My understanding of the Stern–Gerlach experiment is that neutral (0 total charge) particles are sent through a non-homogeneous magnetic field, with the expectation that the field will push that particle's path higher or lower on a detector because of the collective spin of that particle. While the detector can detect particles in a two-dimensional surface, the results of the experiment are that particles appear in only two localized areas directly above the path of the particle stream, or directly below the path of the particle stream – spin up or spin down. The conclusions from these measurements are that the particle, when measured, will always have about the same magnitude.
Why does this not follow from classical mechanical theory related to magnetism? If you shot a magnet through a similar apparatus, I would expect the magnet to be rotated to align with the magnetic field in some way which, at high enough field strengths relative to the mass of the magnet, would cause us to measure basically the same magnitude as if the magnet entered the apparatus pre-aligned with the field.
How is my explanation incorrect?
Best Answer
NOTE: this answer ignores initial angular momentum along the magnetic moment, so it isn't directly applicable to the silver atoms used in the actual Stern-Gerlach experiment. See the answer by Michael Seifert that takes angular momentum into account.
The magnet has a finite moment of inertia. What would happen when the magnet with "wrong" orientation enters Stern-Gerlach apparatus? Of course, the magnetic field will exert torque on it. The magnet starts rotating. After it comes to the equilibrium orientation, i.e. is oriented along the field, the torque is zero, but angular velocity is at maximum, and the magnet overshoots — just as in motion of usual oscillator.

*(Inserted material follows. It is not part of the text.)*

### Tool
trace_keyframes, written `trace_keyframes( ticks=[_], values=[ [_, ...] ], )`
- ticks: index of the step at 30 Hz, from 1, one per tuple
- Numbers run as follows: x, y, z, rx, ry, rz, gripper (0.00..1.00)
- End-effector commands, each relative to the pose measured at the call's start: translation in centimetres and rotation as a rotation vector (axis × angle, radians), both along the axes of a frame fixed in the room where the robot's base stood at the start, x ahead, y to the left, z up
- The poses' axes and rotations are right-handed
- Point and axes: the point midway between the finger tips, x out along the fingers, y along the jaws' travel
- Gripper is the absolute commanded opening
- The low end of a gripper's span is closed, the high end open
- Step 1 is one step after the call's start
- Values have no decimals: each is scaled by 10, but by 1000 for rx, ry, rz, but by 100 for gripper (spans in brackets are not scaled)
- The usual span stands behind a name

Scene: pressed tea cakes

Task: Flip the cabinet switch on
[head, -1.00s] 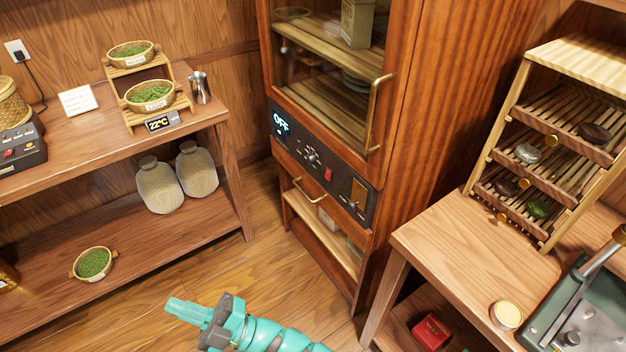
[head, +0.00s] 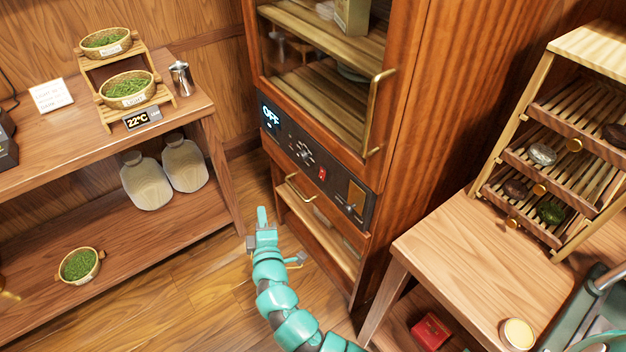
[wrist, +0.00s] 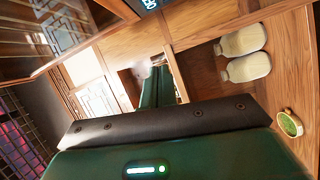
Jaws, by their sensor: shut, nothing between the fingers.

If you find average magnetic moment over all the motion time, i.e. multiple periods of oscillation, you'll find that it has smaller magnitude than actual magnetic moment of the magnet. This means that net displacement in the direction of field is smaller. Now if there're lots of such identical magnets with random initial orientations, they all will have random average magnetic moment, and thus their displacement will form a continuum instead of just two points.